Task to complete
Read through the data and count the lines that contain the string "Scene"; give only the result.

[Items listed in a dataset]
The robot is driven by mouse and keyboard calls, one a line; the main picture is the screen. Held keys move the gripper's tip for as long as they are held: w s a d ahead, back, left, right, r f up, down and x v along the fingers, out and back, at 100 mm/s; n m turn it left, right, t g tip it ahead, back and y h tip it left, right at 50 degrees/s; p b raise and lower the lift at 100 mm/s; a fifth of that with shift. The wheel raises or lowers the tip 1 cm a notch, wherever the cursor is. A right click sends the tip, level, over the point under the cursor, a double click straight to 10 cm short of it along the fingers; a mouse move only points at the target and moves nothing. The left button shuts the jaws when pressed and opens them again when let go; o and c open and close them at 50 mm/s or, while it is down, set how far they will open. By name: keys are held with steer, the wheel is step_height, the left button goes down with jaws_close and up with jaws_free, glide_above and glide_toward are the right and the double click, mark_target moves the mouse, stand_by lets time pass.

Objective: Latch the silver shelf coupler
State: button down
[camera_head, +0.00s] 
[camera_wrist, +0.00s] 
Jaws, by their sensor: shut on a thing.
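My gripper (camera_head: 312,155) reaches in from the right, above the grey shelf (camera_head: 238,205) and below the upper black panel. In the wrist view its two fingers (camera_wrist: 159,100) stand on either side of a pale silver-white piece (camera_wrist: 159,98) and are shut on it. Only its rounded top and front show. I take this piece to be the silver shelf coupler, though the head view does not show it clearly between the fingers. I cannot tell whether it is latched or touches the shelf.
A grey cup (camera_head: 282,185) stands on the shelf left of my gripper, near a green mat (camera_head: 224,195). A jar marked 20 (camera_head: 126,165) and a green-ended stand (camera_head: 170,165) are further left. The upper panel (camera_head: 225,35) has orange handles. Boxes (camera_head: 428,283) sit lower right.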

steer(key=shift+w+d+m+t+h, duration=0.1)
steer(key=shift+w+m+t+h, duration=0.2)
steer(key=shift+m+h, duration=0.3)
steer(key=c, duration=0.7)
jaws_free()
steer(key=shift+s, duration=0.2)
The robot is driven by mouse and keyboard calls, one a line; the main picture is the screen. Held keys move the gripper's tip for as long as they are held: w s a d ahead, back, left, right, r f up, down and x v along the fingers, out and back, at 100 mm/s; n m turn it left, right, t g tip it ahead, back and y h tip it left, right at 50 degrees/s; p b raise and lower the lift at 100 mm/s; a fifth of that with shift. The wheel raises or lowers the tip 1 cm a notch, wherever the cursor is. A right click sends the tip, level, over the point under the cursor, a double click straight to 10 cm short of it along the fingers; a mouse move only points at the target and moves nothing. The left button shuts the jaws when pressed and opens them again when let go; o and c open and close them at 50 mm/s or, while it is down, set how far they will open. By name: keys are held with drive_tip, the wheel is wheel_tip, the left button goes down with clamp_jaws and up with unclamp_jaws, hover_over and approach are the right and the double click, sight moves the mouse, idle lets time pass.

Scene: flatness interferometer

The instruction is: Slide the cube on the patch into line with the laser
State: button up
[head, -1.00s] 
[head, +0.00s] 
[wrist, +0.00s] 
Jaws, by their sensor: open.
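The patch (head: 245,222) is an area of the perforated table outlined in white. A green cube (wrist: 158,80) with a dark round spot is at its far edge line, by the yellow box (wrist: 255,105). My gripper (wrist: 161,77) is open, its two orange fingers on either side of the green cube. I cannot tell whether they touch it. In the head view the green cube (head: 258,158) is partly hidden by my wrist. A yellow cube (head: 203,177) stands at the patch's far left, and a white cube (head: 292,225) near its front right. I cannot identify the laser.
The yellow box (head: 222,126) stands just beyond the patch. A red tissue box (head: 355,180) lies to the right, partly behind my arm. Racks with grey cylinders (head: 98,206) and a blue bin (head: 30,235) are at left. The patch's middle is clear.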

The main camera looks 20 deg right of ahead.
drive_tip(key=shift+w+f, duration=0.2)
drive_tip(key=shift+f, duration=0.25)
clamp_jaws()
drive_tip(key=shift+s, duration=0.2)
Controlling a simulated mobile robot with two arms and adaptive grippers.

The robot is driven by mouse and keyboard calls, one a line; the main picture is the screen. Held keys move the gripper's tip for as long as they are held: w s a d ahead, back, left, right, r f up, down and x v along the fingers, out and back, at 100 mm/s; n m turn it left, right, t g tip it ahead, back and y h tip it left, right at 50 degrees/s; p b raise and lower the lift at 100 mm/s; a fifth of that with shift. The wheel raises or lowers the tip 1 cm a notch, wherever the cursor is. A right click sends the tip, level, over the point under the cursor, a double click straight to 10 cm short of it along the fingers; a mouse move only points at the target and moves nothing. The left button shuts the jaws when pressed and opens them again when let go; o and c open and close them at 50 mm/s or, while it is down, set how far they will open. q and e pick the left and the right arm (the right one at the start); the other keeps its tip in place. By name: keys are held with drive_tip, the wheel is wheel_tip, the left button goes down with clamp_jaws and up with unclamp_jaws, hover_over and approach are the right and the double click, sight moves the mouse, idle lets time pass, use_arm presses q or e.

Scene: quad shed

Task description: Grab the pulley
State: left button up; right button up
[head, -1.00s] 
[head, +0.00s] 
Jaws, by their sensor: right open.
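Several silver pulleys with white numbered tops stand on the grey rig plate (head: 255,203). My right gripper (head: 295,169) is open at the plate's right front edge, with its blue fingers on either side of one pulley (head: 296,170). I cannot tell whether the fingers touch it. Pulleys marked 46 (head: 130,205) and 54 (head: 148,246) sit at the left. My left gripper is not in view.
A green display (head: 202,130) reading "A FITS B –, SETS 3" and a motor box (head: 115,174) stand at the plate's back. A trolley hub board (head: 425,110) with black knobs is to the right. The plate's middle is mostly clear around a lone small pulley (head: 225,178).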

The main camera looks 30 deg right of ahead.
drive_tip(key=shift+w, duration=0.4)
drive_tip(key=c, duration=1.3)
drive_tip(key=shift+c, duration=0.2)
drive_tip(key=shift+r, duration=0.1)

Result below
2